A heated debate took place on Monday afternoon, November 14, during a meeting of the Knesset Committee on the Status of Women and Gender Equality, after racist HaBayit HaYehudi (Jewish Home) lawmaker, Bezalel Smotrich spoke out against interreligious marriages and defended an Orthodox organization that had reportedly acted against mixed marriages between Jewish women and Muslim men. The committee chairwoman, MK Aida Touma-Sliman (Hadash), ordered security to remove Smotrich, claiming that he was inciting against Arabs.

MK Aida Touma-Sliman (Hadash) during a visit to the city of Lod with the Committee against Racism

MK Aida Touma-Sliman (Hadash) during a visit to the city of Lod with the Committee against Racism (Photo: Al Ittihad)

The meeting focused on an ultra-Orthodox nonprofit organization, Hemla (Hebrew for “compassion”), that runs a state-funded home in Jerusalem for religious women with personal and family problems. A 2011 report by Haaretz claimed that Hemla was in fact an ideologically motivated group, with one of its stated goals being to “help girls from broken homes who are in danger of forced conversion,” and that most of the women in its hostel had been “rescued” from relationships with Arabs. The report also asserted that the association was closely affiliated with Lehava, a radical far-right organization that opposes intermarriage and seeks to stifle public activity by Arabs in Israel.

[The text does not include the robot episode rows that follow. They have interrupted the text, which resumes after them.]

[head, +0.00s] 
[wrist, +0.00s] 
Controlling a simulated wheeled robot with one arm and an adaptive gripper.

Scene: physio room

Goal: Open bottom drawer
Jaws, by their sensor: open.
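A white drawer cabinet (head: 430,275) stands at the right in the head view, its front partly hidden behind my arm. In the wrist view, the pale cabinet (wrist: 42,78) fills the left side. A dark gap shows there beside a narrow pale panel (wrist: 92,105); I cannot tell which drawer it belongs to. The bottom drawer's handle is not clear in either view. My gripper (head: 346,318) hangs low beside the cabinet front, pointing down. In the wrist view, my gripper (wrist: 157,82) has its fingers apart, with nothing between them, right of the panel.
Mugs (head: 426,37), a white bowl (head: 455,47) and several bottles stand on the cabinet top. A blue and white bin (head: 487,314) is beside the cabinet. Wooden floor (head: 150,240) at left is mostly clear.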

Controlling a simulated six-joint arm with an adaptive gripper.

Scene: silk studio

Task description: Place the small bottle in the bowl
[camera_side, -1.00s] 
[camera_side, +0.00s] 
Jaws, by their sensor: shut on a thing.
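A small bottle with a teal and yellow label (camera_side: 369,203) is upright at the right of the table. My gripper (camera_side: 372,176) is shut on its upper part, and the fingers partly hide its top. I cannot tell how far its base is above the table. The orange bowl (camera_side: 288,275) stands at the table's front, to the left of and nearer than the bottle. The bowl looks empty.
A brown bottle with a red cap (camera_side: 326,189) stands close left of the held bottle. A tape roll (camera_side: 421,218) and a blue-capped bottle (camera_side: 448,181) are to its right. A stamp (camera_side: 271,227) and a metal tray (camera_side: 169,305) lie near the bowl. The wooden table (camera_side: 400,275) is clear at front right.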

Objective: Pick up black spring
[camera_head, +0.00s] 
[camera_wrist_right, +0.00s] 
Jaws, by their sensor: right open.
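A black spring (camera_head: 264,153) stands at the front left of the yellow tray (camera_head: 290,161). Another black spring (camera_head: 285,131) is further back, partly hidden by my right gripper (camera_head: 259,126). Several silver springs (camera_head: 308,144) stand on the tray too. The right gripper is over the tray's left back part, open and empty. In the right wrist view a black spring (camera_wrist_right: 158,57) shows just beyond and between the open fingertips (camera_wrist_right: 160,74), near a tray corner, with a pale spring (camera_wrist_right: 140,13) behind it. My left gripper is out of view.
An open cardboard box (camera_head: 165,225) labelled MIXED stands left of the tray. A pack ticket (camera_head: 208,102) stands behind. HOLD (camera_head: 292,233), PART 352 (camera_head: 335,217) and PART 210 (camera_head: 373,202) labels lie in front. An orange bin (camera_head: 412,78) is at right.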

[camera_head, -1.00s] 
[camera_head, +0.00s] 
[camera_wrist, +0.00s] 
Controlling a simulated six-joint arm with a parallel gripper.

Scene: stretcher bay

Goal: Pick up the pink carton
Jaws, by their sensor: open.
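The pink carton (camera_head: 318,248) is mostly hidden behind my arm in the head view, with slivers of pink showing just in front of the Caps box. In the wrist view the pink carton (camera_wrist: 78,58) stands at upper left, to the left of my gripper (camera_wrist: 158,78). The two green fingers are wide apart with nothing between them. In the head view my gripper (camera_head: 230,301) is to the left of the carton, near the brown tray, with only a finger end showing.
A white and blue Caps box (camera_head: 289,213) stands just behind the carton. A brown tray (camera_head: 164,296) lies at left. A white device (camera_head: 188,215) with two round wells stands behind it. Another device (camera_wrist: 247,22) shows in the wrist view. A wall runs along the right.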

According to the report, Lehava’s head, Bentzi Gopstein, also served as public relations director for Hemla.

MK Touma-Sliman contended that it was hard to understand why Hemla was being funded by the Ministry of Social Affairs and Social Services, as its activity appeared to be ideology-based rather than welfare-oriented. She quoted a publication by the organization published almost 15 years ago that claimed it was safeguarding women “before they reach the [Arab] village and have a baby named Ahmed.”

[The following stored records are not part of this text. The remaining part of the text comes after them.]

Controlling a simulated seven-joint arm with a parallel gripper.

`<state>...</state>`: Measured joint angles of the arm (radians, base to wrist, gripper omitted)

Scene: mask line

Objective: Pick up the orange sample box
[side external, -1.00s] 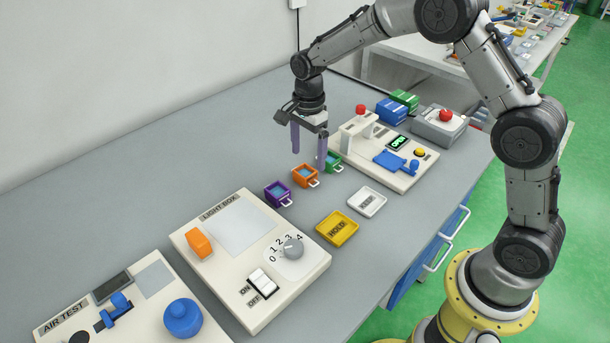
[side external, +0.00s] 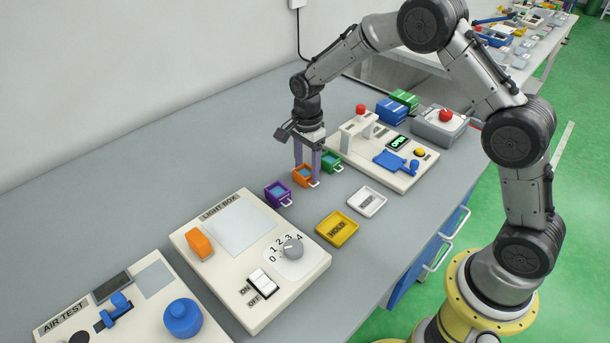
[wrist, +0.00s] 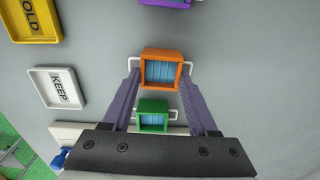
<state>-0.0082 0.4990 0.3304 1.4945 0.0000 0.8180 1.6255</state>
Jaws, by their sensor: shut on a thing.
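The orange sample box (side external: 304,176) sits on the grey bench between the purple box (side external: 278,193) and the green box (side external: 331,161). It is open-topped with blue contents and white side handles. My gripper (side external: 306,178) is down at it, with purple fingers on either side. In the wrist view the orange box (wrist: 161,70) lies between the fingertips of my gripper (wrist: 160,76), which are closed on its handle sides. The green box (wrist: 152,114) shows nearer the palm. The orange box appears to rest on the bench.
A white KEEP tray (side external: 367,201) and a yellow HOLD tray (side external: 337,229) lie toward the front.

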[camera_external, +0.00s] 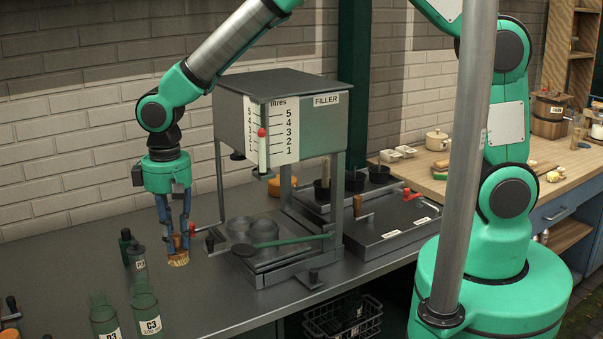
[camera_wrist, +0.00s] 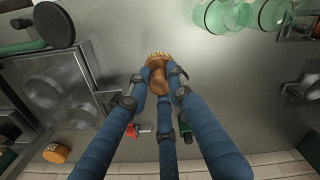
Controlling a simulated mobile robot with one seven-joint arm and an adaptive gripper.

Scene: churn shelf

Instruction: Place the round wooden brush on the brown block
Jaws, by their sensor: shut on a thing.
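The round wooden brush (camera_external: 179,258) hangs bristles down between the fingers of my gripper (camera_external: 176,237), low over the grey bench left of the filler. In the wrist view the brush (camera_wrist: 158,72) is between the blue fingertips (camera_wrist: 157,83), which are shut on its handle. I cannot tell whether its bristles touch the bench.
Green bottles (camera_external: 145,310) stand at the front left of the bench. The filler (camera_external: 282,115) with its green-handled lever (camera_external: 290,240) is to the right of my gripper. A cream pot (camera_external: 437,140) stands on the wooden counter.

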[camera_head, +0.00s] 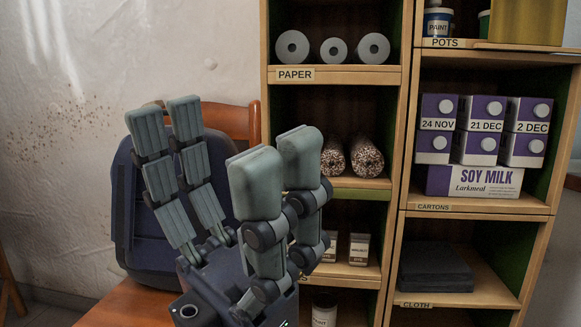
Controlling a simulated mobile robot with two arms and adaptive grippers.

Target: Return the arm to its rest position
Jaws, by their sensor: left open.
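My left gripper (230,143) is in the lower middle of the head view, with its fingers pointing up. The gripper is in front of a wooden chair (232,119) and the left edge of the shelf unit, and hides parts of both. I cannot tell how far it is from them. My right gripper is not in view.
A dark blue backpack (128,215) rests on the chair. The wooden shelf unit (405,150) holds paper rolls (292,47), soy milk cartons (474,180), paint pots (437,22) and folded dark cloth (435,268). A bare wall is at the left.

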During the committee session, Smotrich used his time to speak in defense of Hemla, claiming that as long as the organization was “helping people in need,” there was no reason to examine the views of its managers. Smotrich was immediately kicked out of the meeting by Touma-Sliman. Smotrich, she said, had used his very first appearance at the Committee on the Status of Women to “continue his incitement against Arabs, rather than dealing with the question of whether the Ministry of Social Affairs was properly supervising an organization that operates a care home for teenage women and announces that its goal is to ‘rescue them from the danger of forced conversion.'” Following his ejection from the meeting Smotrich said that “MK Touma-Suleiman decided to promote her Communist Party agenda to make the State of Israel ‘the state of all its people… [Her] exploiting the committee to promote her political agenda is inappropriate,” he said.